- TO DO: Take each line that has the word "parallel" and return it.
⟨
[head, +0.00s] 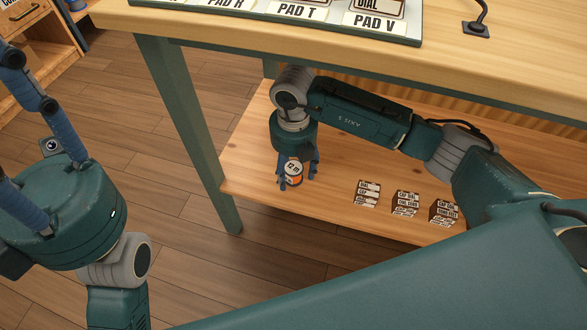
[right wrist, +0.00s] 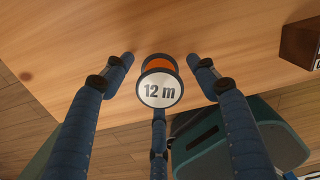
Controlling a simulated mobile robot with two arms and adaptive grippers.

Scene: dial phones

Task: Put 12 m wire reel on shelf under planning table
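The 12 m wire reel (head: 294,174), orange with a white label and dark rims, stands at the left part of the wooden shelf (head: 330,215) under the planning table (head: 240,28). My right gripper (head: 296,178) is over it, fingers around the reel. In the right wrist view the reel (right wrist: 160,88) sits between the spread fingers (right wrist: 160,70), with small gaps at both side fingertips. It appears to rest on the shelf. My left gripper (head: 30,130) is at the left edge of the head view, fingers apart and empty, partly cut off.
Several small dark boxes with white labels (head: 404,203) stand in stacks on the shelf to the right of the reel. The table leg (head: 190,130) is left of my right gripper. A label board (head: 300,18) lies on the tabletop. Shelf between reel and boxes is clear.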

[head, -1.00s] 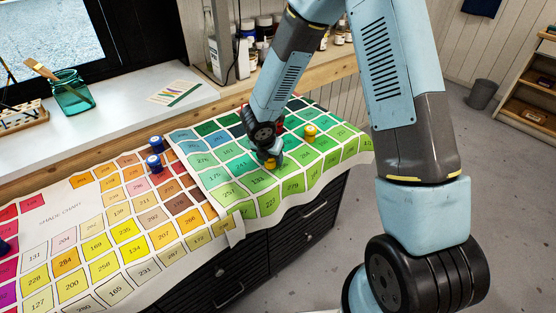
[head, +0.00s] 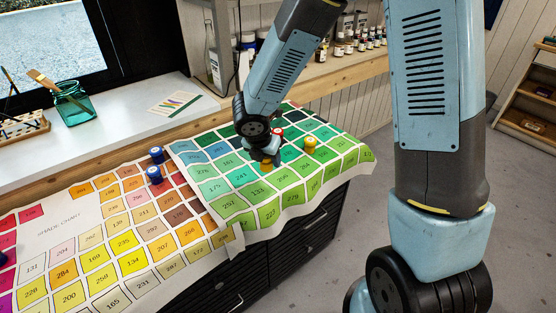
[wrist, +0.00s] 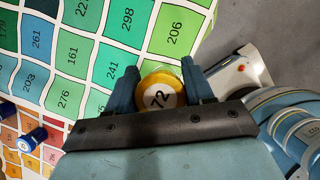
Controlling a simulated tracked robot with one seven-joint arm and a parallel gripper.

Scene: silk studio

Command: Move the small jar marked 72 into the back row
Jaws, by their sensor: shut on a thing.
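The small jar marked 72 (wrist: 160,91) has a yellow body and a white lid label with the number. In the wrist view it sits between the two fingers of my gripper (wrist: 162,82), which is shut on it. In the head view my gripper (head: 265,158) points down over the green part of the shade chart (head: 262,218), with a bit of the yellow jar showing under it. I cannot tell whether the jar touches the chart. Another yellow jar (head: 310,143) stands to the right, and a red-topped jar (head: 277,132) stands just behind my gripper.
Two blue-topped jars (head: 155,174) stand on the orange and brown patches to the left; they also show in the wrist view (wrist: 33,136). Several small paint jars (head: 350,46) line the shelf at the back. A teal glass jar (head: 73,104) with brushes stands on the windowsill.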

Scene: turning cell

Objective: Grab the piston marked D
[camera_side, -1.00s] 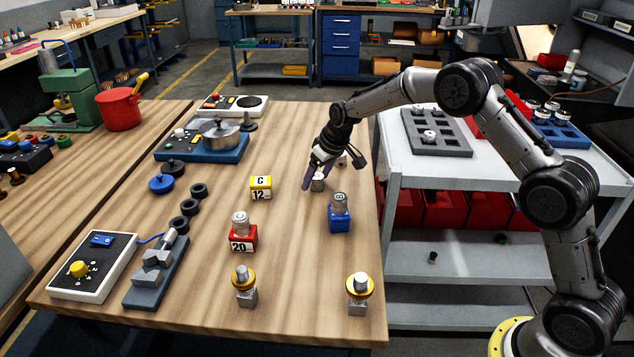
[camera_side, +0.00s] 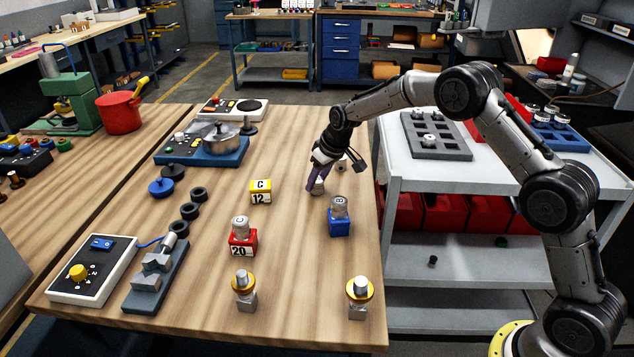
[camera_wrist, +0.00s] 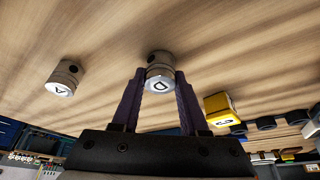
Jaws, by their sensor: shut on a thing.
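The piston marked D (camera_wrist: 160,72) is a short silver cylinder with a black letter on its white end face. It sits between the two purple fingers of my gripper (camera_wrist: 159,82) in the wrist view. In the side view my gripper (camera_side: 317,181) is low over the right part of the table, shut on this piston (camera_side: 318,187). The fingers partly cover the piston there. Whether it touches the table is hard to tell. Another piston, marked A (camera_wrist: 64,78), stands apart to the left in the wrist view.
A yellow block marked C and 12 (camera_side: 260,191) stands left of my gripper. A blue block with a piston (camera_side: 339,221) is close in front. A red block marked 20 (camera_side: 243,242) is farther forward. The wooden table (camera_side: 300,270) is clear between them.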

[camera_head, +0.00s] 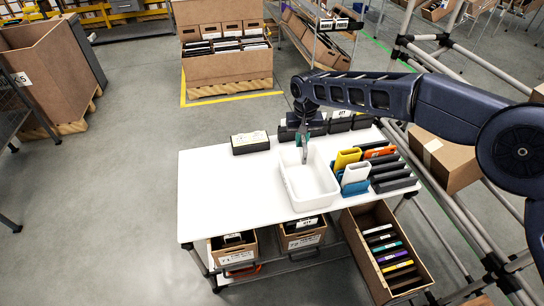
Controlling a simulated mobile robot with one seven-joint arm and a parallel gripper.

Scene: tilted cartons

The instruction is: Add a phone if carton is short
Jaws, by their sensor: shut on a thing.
⟩
- REPLY:
Controlling a simulated tracked robot with one seven-joint arm and a parallel gripper.
Controlling a simulated mobile robot with one seven-joint arm and a parallel gripper.

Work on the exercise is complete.